WHAT IS NEEDED: Check every line below for the word "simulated" and copy the ones that have it.
________________________
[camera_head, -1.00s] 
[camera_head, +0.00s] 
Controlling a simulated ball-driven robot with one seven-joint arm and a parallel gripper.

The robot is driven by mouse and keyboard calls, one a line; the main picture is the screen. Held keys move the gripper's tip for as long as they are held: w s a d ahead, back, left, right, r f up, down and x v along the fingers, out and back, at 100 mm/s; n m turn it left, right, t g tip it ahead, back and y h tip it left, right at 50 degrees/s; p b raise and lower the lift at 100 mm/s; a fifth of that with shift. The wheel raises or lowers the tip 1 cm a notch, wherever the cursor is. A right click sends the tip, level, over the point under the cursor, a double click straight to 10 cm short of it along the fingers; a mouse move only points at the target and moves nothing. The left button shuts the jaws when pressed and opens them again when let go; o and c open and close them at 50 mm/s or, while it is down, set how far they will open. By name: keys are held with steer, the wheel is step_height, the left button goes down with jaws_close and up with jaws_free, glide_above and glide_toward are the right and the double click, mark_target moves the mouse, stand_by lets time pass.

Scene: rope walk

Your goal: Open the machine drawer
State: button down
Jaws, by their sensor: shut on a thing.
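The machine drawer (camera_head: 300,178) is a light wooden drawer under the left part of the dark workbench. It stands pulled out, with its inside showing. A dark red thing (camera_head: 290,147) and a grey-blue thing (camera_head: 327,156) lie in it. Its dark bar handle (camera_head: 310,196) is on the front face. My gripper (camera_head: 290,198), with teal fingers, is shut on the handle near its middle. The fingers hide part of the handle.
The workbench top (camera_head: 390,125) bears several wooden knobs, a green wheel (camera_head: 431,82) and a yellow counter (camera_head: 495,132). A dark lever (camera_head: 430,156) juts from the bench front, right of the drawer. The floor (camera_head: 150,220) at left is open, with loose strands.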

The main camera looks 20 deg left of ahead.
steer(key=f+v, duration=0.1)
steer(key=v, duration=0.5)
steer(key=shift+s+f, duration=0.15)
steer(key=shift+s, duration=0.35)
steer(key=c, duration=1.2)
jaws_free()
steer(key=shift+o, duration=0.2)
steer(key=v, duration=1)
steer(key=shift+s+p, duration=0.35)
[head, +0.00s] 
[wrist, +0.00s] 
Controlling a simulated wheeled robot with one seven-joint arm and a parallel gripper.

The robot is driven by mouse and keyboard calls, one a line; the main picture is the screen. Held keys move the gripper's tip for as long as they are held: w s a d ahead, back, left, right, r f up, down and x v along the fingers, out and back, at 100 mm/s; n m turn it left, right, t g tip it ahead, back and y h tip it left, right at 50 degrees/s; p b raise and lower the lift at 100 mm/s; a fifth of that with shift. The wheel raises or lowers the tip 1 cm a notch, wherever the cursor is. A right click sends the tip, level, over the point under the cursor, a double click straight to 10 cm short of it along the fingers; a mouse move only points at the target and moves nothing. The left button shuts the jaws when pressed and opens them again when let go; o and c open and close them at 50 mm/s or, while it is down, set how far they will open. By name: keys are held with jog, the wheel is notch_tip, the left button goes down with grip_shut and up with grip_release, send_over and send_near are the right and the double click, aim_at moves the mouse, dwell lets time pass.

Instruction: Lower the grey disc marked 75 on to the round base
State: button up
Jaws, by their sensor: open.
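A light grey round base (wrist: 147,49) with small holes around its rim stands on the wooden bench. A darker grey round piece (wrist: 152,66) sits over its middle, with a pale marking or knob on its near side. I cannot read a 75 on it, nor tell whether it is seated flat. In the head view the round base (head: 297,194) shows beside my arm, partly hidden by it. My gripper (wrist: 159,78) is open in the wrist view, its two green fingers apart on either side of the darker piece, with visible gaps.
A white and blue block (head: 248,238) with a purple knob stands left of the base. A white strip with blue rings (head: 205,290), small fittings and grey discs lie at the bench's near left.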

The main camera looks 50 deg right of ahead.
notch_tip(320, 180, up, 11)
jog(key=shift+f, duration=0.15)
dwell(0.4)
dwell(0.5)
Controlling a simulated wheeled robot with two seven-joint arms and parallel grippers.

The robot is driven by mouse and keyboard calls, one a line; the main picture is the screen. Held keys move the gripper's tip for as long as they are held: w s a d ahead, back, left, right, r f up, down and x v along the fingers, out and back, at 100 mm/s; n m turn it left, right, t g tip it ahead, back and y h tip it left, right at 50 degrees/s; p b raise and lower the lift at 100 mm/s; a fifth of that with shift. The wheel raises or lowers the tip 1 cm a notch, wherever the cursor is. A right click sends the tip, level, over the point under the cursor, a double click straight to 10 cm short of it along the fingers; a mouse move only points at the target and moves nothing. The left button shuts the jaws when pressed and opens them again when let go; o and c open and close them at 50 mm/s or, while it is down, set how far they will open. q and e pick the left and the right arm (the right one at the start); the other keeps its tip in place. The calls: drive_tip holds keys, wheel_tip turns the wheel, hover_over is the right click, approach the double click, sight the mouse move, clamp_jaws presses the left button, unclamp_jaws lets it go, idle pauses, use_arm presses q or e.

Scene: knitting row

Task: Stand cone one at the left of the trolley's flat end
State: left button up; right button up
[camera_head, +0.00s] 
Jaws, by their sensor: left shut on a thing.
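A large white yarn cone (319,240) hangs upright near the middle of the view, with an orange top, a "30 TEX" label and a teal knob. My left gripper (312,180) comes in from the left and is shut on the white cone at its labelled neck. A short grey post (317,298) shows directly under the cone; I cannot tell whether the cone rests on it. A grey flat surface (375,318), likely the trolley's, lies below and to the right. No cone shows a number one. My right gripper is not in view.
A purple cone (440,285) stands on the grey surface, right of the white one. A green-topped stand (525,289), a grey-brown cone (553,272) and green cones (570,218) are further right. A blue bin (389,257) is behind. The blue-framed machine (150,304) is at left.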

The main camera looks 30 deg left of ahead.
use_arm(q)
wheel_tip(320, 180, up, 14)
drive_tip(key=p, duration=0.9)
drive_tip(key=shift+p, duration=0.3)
________________________
EXERCISE SOLUTION:
Controlling a simulated ball-driven robot with one seven-joint arm and a parallel gripper.
Controlling a simulated wheeled robot with one seven-joint arm and a parallel gripper.
Controlling a simulated wheeled robot with two seven-joint arms and parallel grippers.

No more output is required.